For US investors, ME ETFs held in taxable accounts are treated identically to domestic ETFs:

  • Dividends: Classified as qualified or non-qualified on Form 1099-DIV. A portion of ME ETF dividends may be classified as non-qualified (ordinary income rate) because some underlying distributions don’t meet IRS holding period requirements. KSA’s qualified dividend percentage has historically been 60–75% of total distributions.
  • Capital gains: Standard long-term/short-term treatment. ME ETFs use the same ETF structure as US funds — in-kind redemptions minimize capital gain distributions, making them tax-efficient vehicles.
  • Foreign tax credit: Gulf states levy no withholding tax on dividends paid to foreign investors. You will not receive a foreign tax credit on ME ETF dividends — this is a net positive compared to European or Asian ETFs where 15–30% withholding is common.
  • PFIC rules: Do not apply to US-listed ETFs regardless of underlying foreign holdings. KSA, GULF, UAE, and FLSA are all registered US investment companies under the Investment Company Act of 1940.

What This Means for US Investors

The Iran war has handed US investors a rare entry point into Gulf equities at a 12–18% discount to pre-conflict valuations, with no fundamental deterioration in corporate earnings. For low-cost Saudi exposure, FLSA at 0.39% beats KSA at 0.74% over any multi-year horizon. For income, GULF’s 4.1% dividend yield stands out. For UAE-specific exposure, the UAE ETF offers a distinct risk profile from Saudi energy-heavy funds. None of the four ETFs hold Iranian equities (US sanctions exclude them), and none attract foreign withholding tax — a structural tax advantage over European or Asian alternatives. The mean-reversion trade — buy the TASI discount, hold through conflict resolution — has historical precedent from the 2019 Abqaiq drone strike recovery, when KSA regained losses within 45 trading days. But that assumes the current conflict resolves on a similar timeline — a material uncertainty entering the March 28 deadline.

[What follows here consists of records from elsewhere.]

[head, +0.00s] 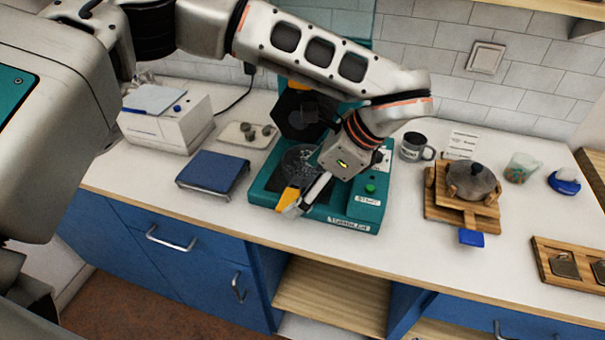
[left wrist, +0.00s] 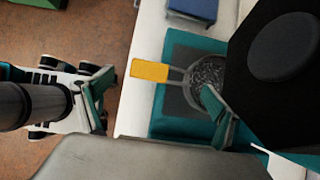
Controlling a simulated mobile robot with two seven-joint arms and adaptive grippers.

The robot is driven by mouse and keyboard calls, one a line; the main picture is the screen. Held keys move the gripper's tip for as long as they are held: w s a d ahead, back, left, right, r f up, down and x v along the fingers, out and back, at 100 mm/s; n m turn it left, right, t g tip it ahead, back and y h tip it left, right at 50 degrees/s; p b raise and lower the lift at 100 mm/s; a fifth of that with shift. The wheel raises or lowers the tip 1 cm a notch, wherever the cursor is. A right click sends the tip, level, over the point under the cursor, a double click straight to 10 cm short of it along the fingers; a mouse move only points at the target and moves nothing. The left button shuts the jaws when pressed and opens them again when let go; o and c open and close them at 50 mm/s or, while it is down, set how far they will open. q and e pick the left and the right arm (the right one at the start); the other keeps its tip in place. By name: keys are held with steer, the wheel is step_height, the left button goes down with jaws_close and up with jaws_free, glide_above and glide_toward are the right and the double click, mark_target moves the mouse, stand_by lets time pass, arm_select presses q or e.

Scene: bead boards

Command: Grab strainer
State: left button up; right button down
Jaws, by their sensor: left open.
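The strainer (head: 299,160) is a round metal mesh bowl with a yellow handle (head: 288,198). It lies on the dark plate of a teal machine (head: 262,190), its handle toward the counter front. My left gripper (head: 312,192) is over the machine's front, right beside the handle, and partly hides the strainer. In the left wrist view the mesh (left wrist: 207,75) and yellow handle (left wrist: 149,70) are clear. The left gripper (left wrist: 158,95) is open there, the handle showing between its spread fingers, with nothing gripped. I cannot tell whether a finger touches the strainer. My right gripper is not in view.
A black hexagonal raised part (head: 297,112) of the machine stands close behind the strainer. A blue box (head: 213,172) and a small tray (head: 247,135) are to the left. A mug (head: 415,147) and a pot (head: 470,180) on a wooden stand are to the right.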

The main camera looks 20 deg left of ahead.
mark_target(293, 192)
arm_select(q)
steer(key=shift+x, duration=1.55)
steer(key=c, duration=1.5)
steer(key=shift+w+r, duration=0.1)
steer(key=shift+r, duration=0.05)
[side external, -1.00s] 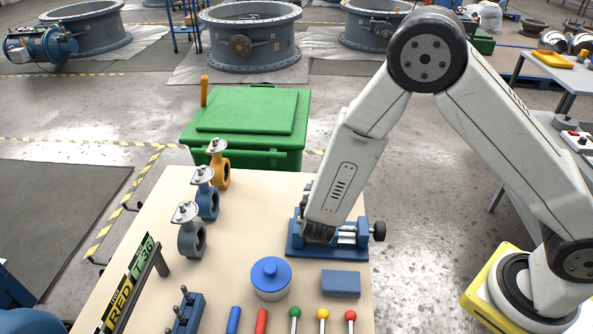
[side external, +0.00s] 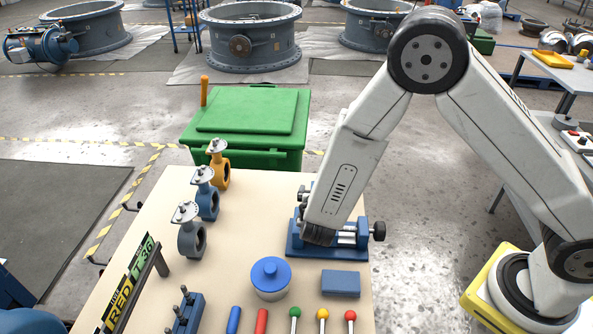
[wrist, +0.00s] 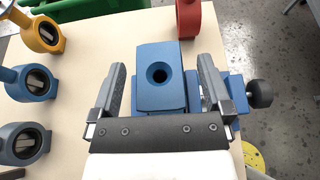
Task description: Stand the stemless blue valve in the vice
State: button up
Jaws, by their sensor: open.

Frequently Asked Questions

What is the best Middle East ETF for US investors in 2026?

For most US investors, FLSA (Franklin FTSE Saudi Arabia, 0.39% expense ratio) offers the best risk-adjusted entry into Gulf equities at the lowest cost. GULF is better for income-focused investors at a 4.1% dividend yield. UAE ETF suits those who want Abu Dhabi and Dubai equity exposure without Saudi Arabia’s energy-sector concentration. All four are available at major US brokers except Robinhood, which has limited ETF coverage.

Does the Iran war affect Middle East ETF holdings?

Indirectly, yes. The Iran war has compressed Gulf equity valuations by 12–18% through risk premium expansion, but corporate earnings estimates are largely unchanged. None of the four major ME ETFs (KSA, GULF, UAE, FLSA) hold Iranian stocks — US sanctions exclude Iran from MSCI and FTSE indices entirely. The primary risk is a Hormuz closure reducing trade finance volumes for UAE banks, which represent 20–30% of the UAE and GULF ETFs.

Are Middle East ETF dividends taxed differently for US investors?

Gulf states levy zero withholding tax on dividends paid to foreign investors — unlike European or Asian ETFs where 15–30% withholding is common. US investors report ME ETF dividends on Form 1099-DIV. A portion may be classified as non-qualified (ordinary income rate); KSA’s historical qualified percentage is 60–75%. No PFIC concerns apply since all four ETFs are US-registered Investment Companies under the 1940 Act.

What is the difference between KSA and FLSA ETF?

Both track Saudi Arabia equities but use different indices: KSA tracks MSCI Saudi Arabia (0.74% fee, $1.21B AUM) while FLSA tracks FTSE Saudi Arabia (0.39% fee, $165M AUM). Top holdings are nearly identical — Saudi Aramco, Al Rajhi Bank, Saudi National Bank — with a 0.97 correlation over 3 years. FLSA’s lower fee gives it a compounding advantage of approximately 3.5% over 10 years. KSA offers superior liquidity with tighter bid-ask spreads due to its larger AUM.

Which broker offers all Middle East ETFs?

Fidelity, Charles Schwab, and Interactive Brokers (IBKR) offer all four ME ETFs: KSA, FLSA, GULF, and UAE. TD Ameritrade (now merged into Schwab) also covers all four. Robinhood offers KSA and GULF but has limited availability for FLSA and UAE. E*Trade and Merrill Edge offer KSA and GULF; check individual availability for FLSA and UAE before opening a position.